The Fresh Loaf

News & Information for Amateur Bakers and Artisan Bread Enthusiasts

doubling & tripling recipes - do you double & triple the instant yeast?

mariajef's picture
mariajef

doubling & tripling recipes - do you double & triple the instant yeast?

hi


i'm tripling the recipe "whole wheat hearth bread" on p. 153 of reinhardt's "whole grain breads" book.


i feel somewhat leary of tripling the instant yeast called for.


any opinions?


 


jeff

DanOMite's picture
DanOMite

if your doubling the WHOLE entire recipe then yes you need to triple the yeast as well, unless you want a slower rise, but if you want it to perform the same way just simply triple the amount.

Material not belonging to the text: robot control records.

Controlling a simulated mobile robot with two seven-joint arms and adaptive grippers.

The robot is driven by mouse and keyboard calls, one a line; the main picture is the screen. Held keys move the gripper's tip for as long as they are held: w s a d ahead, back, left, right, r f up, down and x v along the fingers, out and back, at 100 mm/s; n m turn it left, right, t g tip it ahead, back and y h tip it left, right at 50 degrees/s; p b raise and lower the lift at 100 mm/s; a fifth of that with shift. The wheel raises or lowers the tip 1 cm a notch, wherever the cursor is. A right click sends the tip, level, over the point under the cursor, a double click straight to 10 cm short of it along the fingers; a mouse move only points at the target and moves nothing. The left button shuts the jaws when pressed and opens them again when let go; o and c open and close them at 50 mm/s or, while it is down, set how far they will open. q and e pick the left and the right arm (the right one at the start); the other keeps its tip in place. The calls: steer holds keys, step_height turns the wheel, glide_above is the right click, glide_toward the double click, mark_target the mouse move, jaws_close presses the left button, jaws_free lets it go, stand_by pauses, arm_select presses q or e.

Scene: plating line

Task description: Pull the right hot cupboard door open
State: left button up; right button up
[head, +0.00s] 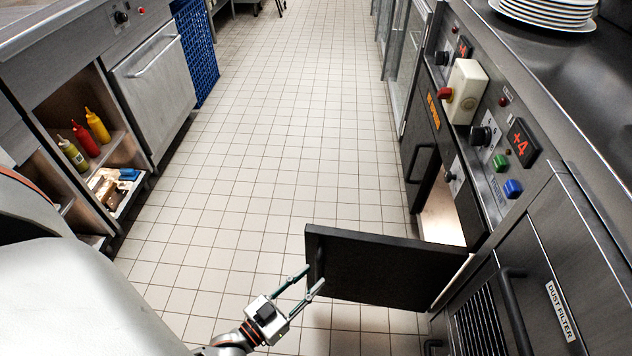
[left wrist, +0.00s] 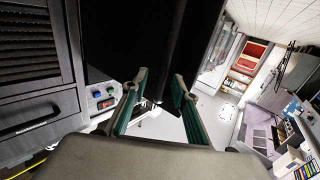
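The right hot cupboard door (head: 385,268) is a dark panel. It stands swung out from the counter on the right, over the tiled floor. The lit cupboard opening (head: 440,215) shows behind it. A dark handle (head: 319,262) is near the door's free edge. My left gripper (head: 314,278) is at that edge, beside the handle. In the left wrist view its two green fingers (left wrist: 157,88) are spread apart, with the dark door edge or handle beyond and between them; whether they touch it I cannot tell. My right gripper is out of view.
Another dark cupboard door (head: 420,150) with a handle is farther along the counter. A dust filter panel (head: 545,290) with a dark handle is on the near side. Shelves with bottles (head: 85,137) stand on the left. The tiled aisle (head: 280,120) is clear.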

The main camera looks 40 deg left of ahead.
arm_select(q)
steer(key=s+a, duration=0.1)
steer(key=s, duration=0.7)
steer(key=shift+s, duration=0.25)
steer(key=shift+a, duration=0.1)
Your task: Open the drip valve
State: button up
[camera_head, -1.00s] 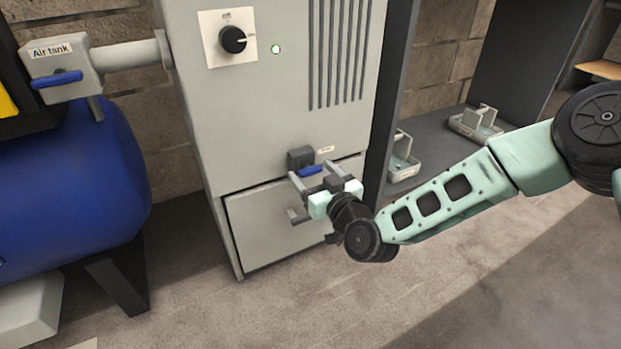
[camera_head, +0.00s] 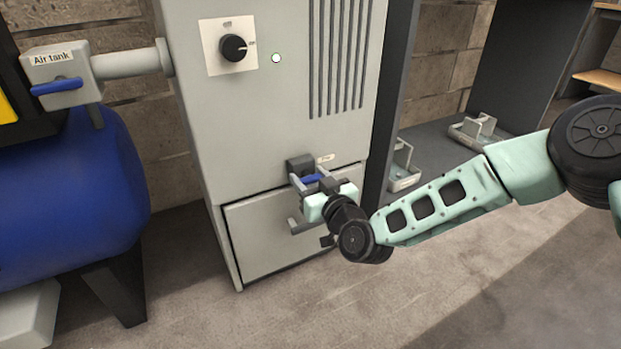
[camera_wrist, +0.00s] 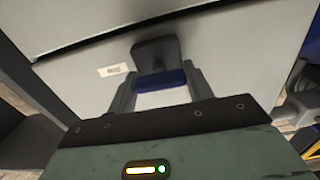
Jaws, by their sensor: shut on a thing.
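The drip valve is a dark block (camera_head: 299,164) on the lower front of the grey cabinet, with a blue lever (camera_head: 311,179) across it. A small label (camera_head: 325,158) sits to its right. My gripper (camera_head: 311,183) is at the valve, its two fingers on either side of the blue lever and shut on it. In the wrist view the dark block (camera_wrist: 155,52) and the blue lever (camera_wrist: 161,80) show, with the lever between my fingertips (camera_wrist: 161,84). The lever lies roughly crosswise between the fingers.
The grey cabinet (camera_head: 260,120) has a dial (camera_head: 233,47) and a lit indicator (camera_head: 276,58) above, and a drawer (camera_head: 262,235) with a handle below. A blue tank (camera_head: 60,190) with a blue-levered valve labelled "Air tank" (camera_head: 62,78) stands left. Grey trays (camera_head: 404,172) lie right. Floor in front is clear.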

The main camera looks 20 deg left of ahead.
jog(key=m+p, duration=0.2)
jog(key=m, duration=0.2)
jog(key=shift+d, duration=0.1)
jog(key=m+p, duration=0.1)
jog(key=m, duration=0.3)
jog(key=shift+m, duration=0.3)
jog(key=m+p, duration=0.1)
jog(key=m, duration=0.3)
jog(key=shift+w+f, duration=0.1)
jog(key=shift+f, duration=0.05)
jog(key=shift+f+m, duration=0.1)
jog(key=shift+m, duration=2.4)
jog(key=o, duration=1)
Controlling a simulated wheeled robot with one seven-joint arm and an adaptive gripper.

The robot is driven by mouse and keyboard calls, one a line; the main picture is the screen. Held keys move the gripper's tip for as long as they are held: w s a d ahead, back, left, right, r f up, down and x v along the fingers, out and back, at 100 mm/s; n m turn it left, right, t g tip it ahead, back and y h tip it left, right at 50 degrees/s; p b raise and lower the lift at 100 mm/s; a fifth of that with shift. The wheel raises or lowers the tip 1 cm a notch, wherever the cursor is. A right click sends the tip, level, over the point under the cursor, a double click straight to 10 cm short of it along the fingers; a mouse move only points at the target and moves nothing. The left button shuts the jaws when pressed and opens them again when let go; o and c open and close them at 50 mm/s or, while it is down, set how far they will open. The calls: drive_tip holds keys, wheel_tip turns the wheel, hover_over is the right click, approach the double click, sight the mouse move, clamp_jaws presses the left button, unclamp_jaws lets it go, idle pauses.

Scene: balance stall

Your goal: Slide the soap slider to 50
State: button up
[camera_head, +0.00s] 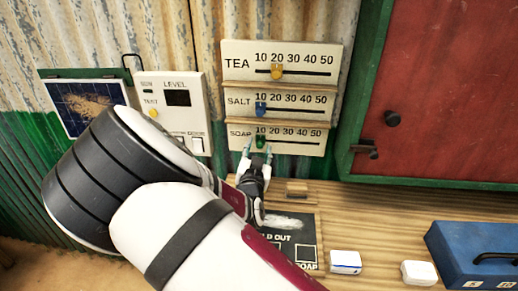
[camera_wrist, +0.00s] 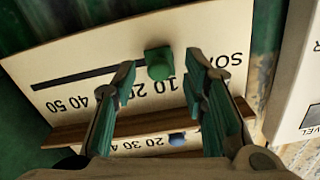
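The soap slider is a green knob (camera_head: 261,141) on the lowest panel, labelled SOAP, with its slot running right under the numbers 10 to 50. The knob stands near the 10 end. In the wrist view the panel appears upside down, with the green knob (camera_wrist: 158,64) near the 10 and the empty slot stretching left toward 50. My gripper (camera_head: 257,154) is at the soap panel from below. In the wrist view its two green-padded fingers (camera_wrist: 161,68) are open, one on each side of the knob, with visible gaps to both.
Above are the tea slider (camera_head: 277,71) near 20 and the salt slider (camera_head: 261,109) near 10. A level box (camera_head: 184,110) hangs left of the panels. A red board (camera_head: 445,90) with a green frame is at right. The wooden counter (camera_head: 390,205) below holds white blocks and a blue box (camera_head: 478,254).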

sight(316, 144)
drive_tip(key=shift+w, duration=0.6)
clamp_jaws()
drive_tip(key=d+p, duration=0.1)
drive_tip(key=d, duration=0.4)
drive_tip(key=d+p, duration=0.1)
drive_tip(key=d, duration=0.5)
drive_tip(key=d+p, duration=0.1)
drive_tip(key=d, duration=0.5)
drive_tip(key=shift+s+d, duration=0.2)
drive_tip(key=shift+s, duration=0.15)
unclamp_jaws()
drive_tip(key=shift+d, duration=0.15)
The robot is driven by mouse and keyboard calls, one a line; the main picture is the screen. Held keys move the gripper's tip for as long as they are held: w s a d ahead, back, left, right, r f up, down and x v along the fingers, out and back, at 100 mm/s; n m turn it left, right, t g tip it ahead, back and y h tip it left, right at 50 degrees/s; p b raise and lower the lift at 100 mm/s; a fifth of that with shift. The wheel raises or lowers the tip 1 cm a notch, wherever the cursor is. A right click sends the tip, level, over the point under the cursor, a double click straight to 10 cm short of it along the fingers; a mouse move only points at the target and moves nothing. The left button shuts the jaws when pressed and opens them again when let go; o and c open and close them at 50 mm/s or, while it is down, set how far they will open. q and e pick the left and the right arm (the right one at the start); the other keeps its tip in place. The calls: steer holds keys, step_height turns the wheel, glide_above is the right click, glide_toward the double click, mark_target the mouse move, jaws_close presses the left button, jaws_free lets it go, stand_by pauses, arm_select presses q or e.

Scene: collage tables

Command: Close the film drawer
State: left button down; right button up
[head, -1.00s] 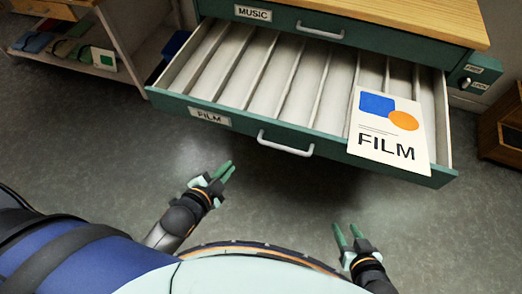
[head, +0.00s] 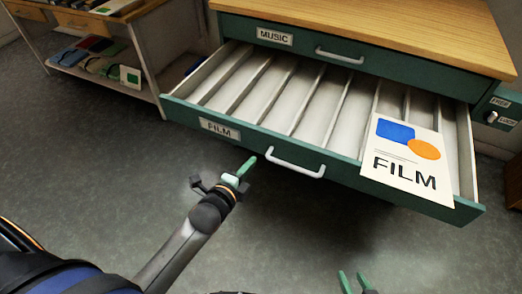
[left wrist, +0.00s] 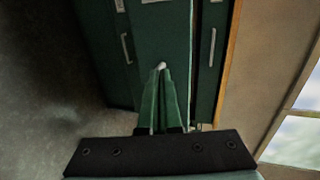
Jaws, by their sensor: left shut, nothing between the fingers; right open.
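The film drawer (head: 330,161) is pulled out of the green cabinet, with divided slots inside and a FILM label on its front. Its white handle (head: 295,163) is on the front face. A FILM card (head: 405,160) lies over the drawer's right front part. My left gripper (head: 246,167) is shut and empty, close in front of the drawer front, left of the handle; contact cannot be told. In the left wrist view its fingers (left wrist: 163,95) point at a green front. My right gripper (head: 355,281) is open and empty at the bottom edge, away from the drawer.
The closed MUSIC drawer (head: 340,55) is above, under a wooden top (head: 400,28). A shelf unit (head: 130,88) with several folders stands at the left. The floor in front is clear.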

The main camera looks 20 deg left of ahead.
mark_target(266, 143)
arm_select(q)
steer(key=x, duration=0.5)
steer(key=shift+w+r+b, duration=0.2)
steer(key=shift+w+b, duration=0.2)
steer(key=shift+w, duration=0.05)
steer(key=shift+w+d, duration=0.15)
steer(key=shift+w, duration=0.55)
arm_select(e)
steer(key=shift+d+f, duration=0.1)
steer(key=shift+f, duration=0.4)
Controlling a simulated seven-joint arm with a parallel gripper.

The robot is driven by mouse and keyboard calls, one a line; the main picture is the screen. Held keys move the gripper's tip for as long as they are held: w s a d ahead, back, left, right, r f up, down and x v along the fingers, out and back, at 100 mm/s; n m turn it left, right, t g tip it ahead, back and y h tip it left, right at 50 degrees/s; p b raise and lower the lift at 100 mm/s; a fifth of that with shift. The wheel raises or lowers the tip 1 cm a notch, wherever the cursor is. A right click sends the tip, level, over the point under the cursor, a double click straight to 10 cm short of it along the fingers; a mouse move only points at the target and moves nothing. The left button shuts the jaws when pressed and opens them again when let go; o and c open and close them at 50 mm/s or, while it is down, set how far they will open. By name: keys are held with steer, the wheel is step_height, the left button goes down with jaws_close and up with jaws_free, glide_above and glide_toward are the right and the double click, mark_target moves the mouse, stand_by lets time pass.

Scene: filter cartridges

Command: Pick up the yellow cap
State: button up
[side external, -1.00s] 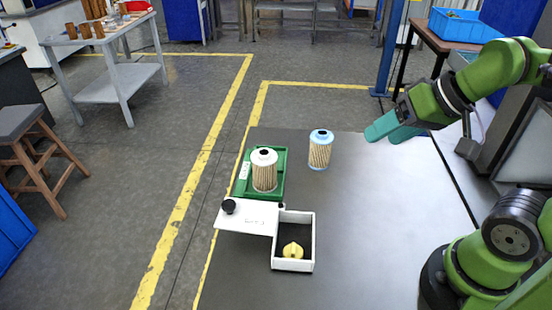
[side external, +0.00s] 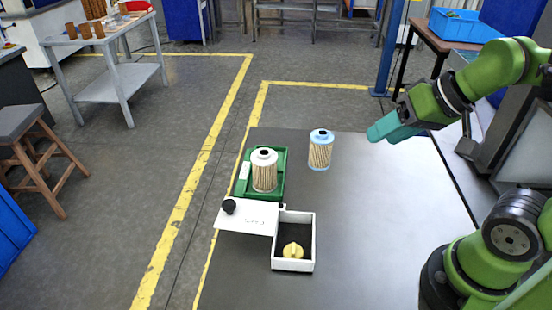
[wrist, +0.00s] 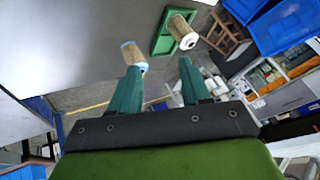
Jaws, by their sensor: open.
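The yellow cap (side external: 292,250) sits inside a white open box (side external: 307,235) with a dark floor, near the front of the dark table. My gripper (side external: 383,131) is raised at the table's right side, well away from the cap, and empty. In the wrist view my two teal fingers (wrist: 159,82) are spread apart with nothing between them. The cap and the box are not visible in the wrist view.
A white lid (side external: 247,218) with a black knob lies beside the box. A white-capped filter (side external: 265,172) stands on a green tray (side external: 241,188). A blue-ended filter (side external: 320,152) stands alone behind. The table's right half (side external: 390,210) is clear.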

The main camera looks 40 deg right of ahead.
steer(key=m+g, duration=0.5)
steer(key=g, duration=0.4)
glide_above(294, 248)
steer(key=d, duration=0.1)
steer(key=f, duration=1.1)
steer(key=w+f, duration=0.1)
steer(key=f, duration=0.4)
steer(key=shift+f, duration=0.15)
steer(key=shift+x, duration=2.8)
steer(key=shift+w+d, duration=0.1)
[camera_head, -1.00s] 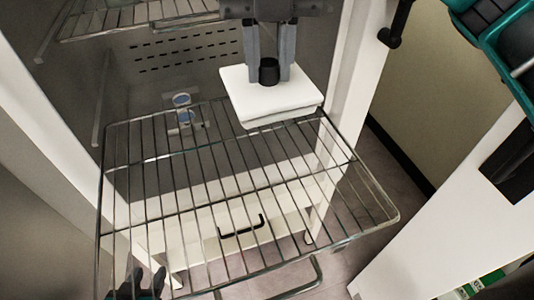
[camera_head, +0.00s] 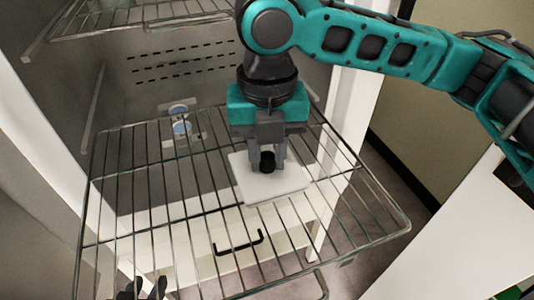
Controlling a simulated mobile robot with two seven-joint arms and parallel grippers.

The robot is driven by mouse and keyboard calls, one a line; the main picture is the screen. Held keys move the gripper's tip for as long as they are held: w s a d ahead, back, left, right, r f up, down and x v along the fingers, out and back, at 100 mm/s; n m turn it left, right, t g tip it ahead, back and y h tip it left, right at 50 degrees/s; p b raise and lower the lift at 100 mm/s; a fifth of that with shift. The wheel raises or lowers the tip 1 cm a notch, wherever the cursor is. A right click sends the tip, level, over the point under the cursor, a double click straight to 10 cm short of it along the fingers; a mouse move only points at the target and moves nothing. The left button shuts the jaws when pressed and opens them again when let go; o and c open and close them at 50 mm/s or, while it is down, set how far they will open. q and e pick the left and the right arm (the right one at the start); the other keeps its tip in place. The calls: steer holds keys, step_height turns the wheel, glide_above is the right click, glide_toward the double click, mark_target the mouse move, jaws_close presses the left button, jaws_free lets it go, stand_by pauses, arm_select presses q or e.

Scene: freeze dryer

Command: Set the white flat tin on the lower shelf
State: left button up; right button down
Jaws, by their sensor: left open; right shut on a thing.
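The white flat tin (camera_head: 283,186) has a small black knob on top and is over the right-middle part of the lower wire shelf (camera_head: 160,206). It looks level and low at the shelf; whether its underside touches the wires cannot be told. My right gripper (camera_head: 267,165) comes down from above, its fingers shut on the tin's black knob. My left gripper (camera_head: 143,288) shows only in part at the bottom left, below the front of the shelf; it is dark and empty.
An upper wire shelf (camera_head: 140,16) is at the top left inside the cabinet. White door-frame posts stand at both sides of the lower shelf. The shelf's left and front parts are bare. A white panel with a black handle (camera_head: 239,244) shows below through the wires.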

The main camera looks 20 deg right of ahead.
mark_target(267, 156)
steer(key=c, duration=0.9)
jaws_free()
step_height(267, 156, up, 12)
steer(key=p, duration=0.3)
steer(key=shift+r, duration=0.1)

In the process of doing all this, do yourself a favor and right everything down in the amount thats doubled or tripled, it'll make your life a whole lot easier in the long run.

happy baking :)

P.S. take pics!

Mike Avery's picture
Mike Avery

Breads without spices scale smoothly.  When we were running a bakery, we put our formulas into spreadsheets and scaled from as few as 2 loaves to as many as 50 without changing the proportions of anything.  I never felt that it was necessary to use proprotionally more, or less, riser as the recipe was scaled up or down.


 


If the recipe is doubled, double everything.  If the recipe is tripled, triple everything.


 


One consideration if you are baking at home - how many loaves can you bake at a time?  Fully risen dough can only be held so long and then it starts to deteriorate.  With wheat breads, I wouldn't make more than two oven loads at a time.  If it's all the same recipe, I'd wait a bake time between batches.


 


So, if you need to make 6 loaves and can bake 3 at a time, I'd make all 6 at once.  Usually wheat breads can be held a bake cycle.  If I needed to make 9, I'd make 3, wait however long the bread would bake, and then start a batch of 6.


 


Hope that helps,


Mike

yeasty-loaf's picture
yeasty-loaf

I wish I'd searched the site before I posted my most recent question about scaling & yeast as this post answers my question perfectly doh!

thanks guys :)

Kris

cjjjdeck's picture
cjjjdeck

I appreciate Mike Avery's post.  He confirms the use of a Baker's Percentage when making any size batch of bread dough.  I especially appreciate his comments on timing your loaves.

On page 143 in the book your using, Peter describes "Baker's Percentage".  It can be a bit confusing to read at first, but it does make perfect sense, especially for commercial bakers.

If you look on the top right border of page 155 in your book, you'll see a section that shows percentage of ingredients to flour being used on that recipe your making (that is the Baker's Percentage for your recipe), so yes, the ratio of ingredients doesn't change with volume.  I liked this way of working with ingredients so much I ended up purchasing a percentage scale (got a great EBay deal).

 

yeasty-loaf's picture
yeasty-loaf

Hi, Thank you  for the tip. I read the section but still wanted to make doubly sure with regard to the yeast. I have now started working in Baking percentages. It is the easiest way to scale a recipe and with a bit of practice it becomes as easy as doing a traditional recipe measurement.